Downstream consumers (executives, automated decisions, ML models) bake your output into their workflows. SLAs matter: "the daily revenue mart lands by 6am" is a contract.

3. Cost

Cloud warehouses are pay-per-query. A naive transformation that scans 50 TB per run can drop a five-figure bill before anyone notices. Cost discipline is part of the craft.

Skills to Build

SQL — fluency, including window functions, CTEs, performance tuning.
Python — for ingestion glue, orchestration, occasional Spark / Pandas.
Modelling — Kimball-style dimensional, Inmon, data vault, modern "one big table" patterns.
Cloud platforms — at least one of AWS, Azure, GCP, Databricks deeply; the others conceptually.
Orchestration — Airflow / Prefect / Dagster.
Transformation — dbt or equivalent.
Streaming — Kafka concepts at minimum.
Data governance — lineage, classification, access control, privacy.

Where the Certs Fit

Cert	Focus
Microsoft DP-203 (retiring) / DP-700 Fabric Data Engineer	Azure: ADF, Synapse, Databricks, Fabric, Event Hubs
AWS DEA-C01	AWS: Glue, EMR, Redshift, Kinesis, MSK, S3, Lake Formation
Google PDE	GCP: Dataflow, BigQuery, Pub/Sub, Dataproc, Looker, Vertex
Databricks Certified Data Engineer	Spark, Delta Lake, lakehouse architecture
Snowflake SnowPro Data Engineer	Snowflake-specific patterns

The certs share concepts — pipelines, warehouses, lakes, streaming, governance. Master the concepts here and the per-cloud variants are mostly nomenclature.
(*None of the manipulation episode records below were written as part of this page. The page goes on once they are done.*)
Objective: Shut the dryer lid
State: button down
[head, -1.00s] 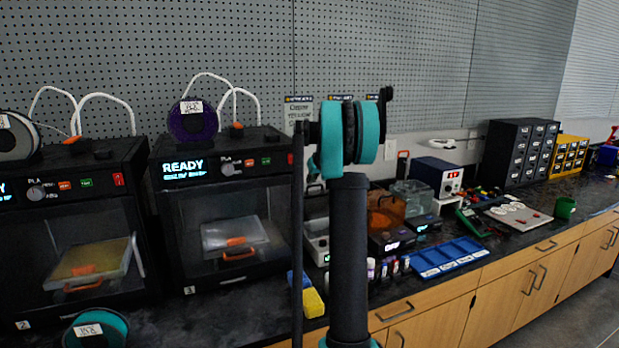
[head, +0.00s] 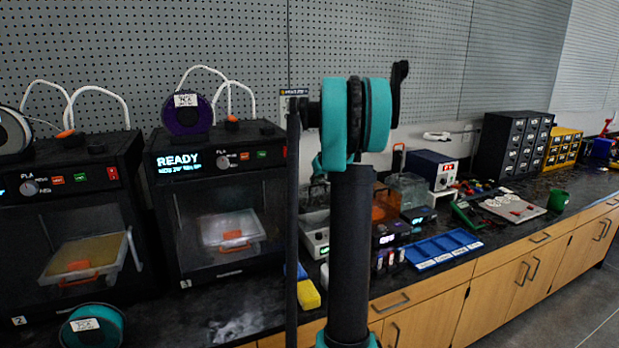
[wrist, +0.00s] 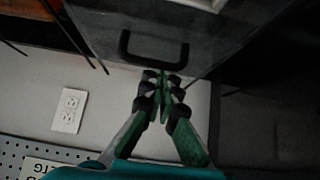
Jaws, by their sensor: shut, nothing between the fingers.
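Two small dryers with dark bases and lit displays stand on the bench behind my arm in the head view. One has an orange see-through body (head: 382,207), partly hidden by my arm. The other has a clear body (head: 408,190). I cannot tell clearly from the head view how their lids stand. My gripper (wrist: 162,76) shows in the wrist view with its green and black fingers together and empty. Its tips are near the edge of a grey panel with a black handle (wrist: 153,58); contact is unclear. I cannot tell whether this panel is a dryer lid. My arm hides my gripper in the head view.
A wall outlet (wrist: 70,110) is left of my gripper. A blue power supply (head: 432,168) stands right of the dryers, and a blue tray (head: 443,250) lies in front. Two printers fill the left; a pegboard wall (head: 380,40) stands behind.

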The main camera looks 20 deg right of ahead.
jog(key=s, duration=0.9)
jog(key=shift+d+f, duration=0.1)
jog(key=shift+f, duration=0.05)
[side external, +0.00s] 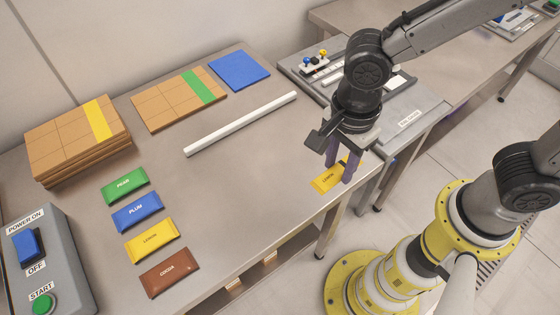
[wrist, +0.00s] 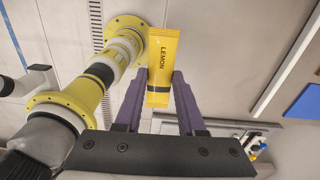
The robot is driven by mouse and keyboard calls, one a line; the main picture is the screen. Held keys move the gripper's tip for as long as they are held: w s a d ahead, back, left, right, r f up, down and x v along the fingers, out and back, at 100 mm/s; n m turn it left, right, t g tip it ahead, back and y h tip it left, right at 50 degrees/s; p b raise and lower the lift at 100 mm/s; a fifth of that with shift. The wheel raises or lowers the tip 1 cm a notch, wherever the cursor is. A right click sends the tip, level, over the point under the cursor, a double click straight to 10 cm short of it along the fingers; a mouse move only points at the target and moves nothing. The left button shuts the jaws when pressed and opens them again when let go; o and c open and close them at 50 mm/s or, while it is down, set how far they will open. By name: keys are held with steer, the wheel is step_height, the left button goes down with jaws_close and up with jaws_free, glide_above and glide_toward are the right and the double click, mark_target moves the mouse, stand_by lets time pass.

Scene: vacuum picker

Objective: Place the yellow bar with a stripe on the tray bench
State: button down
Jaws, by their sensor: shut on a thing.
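A yellow bar marked LEMON (side external: 325,182) is between the purple fingers of my gripper (side external: 341,172), near the right front edge of the main bench in the side view. In the wrist view the bar (wrist: 162,58) is gripped by its lower part between the fingers (wrist: 159,80), its far end sticking out. A thin dark line crosses the bar near its lower end. Another yellow LEMON bar (side external: 151,241) lies on the main bench at the left. A grey bench (side external: 425,105) with a label too small to read adjoins at the right.
Green (side external: 125,186), blue (side external: 137,212) and brown (side external: 169,272) bars lie beside the other lemon bar. A white rod (side external: 240,123) crosses the bench. Stacked boxes (side external: 75,150) and a control box (side external: 45,262) stand left. Small coloured parts (side external: 315,62) sit on the adjoining bench.

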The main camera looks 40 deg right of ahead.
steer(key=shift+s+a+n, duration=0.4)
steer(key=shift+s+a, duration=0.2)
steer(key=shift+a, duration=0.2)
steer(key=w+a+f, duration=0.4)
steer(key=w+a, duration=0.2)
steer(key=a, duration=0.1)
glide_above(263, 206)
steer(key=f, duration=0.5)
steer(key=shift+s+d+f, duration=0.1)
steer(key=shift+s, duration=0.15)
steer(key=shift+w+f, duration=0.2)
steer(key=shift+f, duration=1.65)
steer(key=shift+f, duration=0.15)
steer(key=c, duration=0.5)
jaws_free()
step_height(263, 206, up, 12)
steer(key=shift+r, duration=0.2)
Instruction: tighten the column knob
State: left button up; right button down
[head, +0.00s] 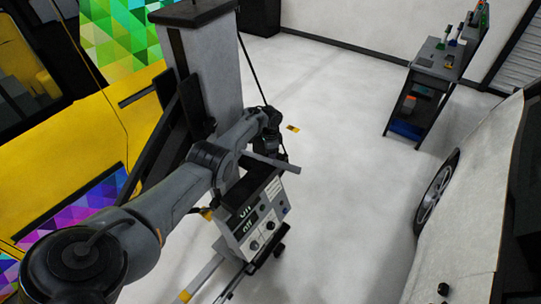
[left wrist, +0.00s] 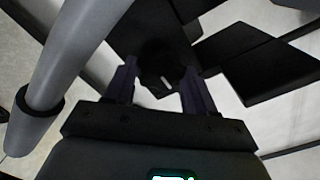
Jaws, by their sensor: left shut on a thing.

The Mental Frame for the Rest of the Course

Data engineering is plumbing for decisions. Every pipeline you build either makes a downstream decision faster, more reliable, or cheaper — or it should not exist. As we cover ETL, warehouses, lakes, Spark, and streaming, keep that lens: who consumes this, and how does this make their work better?